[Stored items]

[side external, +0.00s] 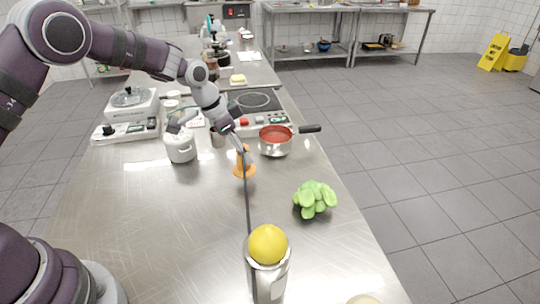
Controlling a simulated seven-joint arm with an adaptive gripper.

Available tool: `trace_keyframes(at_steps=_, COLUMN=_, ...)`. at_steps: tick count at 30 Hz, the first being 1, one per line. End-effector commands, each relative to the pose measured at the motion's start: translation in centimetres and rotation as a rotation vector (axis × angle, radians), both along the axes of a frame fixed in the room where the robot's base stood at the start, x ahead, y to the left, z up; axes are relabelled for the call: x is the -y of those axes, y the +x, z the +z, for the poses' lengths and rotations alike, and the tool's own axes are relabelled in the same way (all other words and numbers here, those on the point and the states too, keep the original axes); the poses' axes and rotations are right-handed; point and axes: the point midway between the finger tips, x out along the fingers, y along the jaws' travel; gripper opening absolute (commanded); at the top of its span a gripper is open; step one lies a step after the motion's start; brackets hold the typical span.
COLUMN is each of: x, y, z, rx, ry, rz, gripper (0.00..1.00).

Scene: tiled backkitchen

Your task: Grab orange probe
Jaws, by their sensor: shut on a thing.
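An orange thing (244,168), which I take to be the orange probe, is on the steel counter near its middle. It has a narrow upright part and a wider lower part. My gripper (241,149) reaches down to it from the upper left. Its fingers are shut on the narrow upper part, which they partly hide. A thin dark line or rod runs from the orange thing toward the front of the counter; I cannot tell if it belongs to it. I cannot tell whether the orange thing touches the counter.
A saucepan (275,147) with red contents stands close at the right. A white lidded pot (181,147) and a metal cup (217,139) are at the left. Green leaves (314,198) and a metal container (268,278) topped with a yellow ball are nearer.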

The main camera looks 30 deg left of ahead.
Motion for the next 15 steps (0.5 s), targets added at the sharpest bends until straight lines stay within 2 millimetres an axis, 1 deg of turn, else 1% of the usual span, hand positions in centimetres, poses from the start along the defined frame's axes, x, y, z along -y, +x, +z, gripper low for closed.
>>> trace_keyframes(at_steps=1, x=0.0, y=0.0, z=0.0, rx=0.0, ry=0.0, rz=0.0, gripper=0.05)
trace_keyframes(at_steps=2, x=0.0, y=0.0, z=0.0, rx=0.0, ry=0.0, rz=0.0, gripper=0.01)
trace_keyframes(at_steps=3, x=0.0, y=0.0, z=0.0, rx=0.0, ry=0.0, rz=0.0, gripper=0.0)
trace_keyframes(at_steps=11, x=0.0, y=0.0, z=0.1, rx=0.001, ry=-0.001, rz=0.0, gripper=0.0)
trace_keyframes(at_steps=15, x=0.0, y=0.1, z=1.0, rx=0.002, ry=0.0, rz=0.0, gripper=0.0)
==
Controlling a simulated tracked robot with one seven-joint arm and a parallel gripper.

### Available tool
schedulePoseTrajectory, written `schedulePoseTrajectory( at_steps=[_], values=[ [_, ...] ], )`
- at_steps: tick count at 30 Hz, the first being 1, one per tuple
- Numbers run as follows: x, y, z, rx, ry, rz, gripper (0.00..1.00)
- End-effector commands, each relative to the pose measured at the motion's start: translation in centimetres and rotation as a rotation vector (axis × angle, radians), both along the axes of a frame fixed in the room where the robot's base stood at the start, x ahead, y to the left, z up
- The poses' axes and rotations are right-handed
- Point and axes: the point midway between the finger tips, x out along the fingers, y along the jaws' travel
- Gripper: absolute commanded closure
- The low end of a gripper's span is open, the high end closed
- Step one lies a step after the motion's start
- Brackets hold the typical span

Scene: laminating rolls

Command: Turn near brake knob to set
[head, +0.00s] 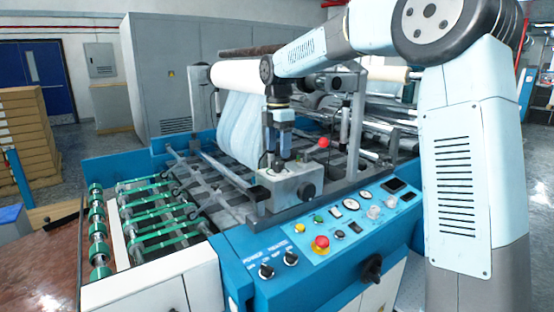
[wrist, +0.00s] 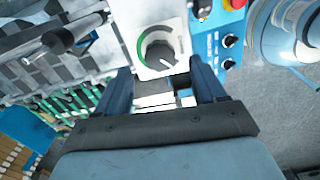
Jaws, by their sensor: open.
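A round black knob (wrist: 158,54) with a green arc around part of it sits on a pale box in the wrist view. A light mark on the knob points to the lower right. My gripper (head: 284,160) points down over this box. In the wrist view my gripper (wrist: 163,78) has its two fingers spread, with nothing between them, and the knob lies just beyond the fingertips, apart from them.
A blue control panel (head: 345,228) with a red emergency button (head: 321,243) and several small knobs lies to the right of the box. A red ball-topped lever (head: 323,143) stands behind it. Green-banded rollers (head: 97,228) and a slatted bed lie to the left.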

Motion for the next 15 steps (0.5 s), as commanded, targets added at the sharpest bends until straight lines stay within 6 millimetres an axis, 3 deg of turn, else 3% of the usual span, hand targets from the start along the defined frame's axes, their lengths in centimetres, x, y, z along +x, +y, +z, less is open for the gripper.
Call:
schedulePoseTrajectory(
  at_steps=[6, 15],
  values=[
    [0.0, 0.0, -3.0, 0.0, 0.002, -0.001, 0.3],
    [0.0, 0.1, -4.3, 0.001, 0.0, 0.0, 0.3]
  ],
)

_PROBLEM DESCRIPTION_: From the records above, transcribe exactly the lines starting at the one containing "Scene: laminating rolls" and ending at the one containing "[wrist, +0.00s]". Skip the pictures.

_OUTPUT_:
Scene: laminating rolls

Command: Turn near brake knob to set
[head, +0.00s] 
[wrist, +0.00s] 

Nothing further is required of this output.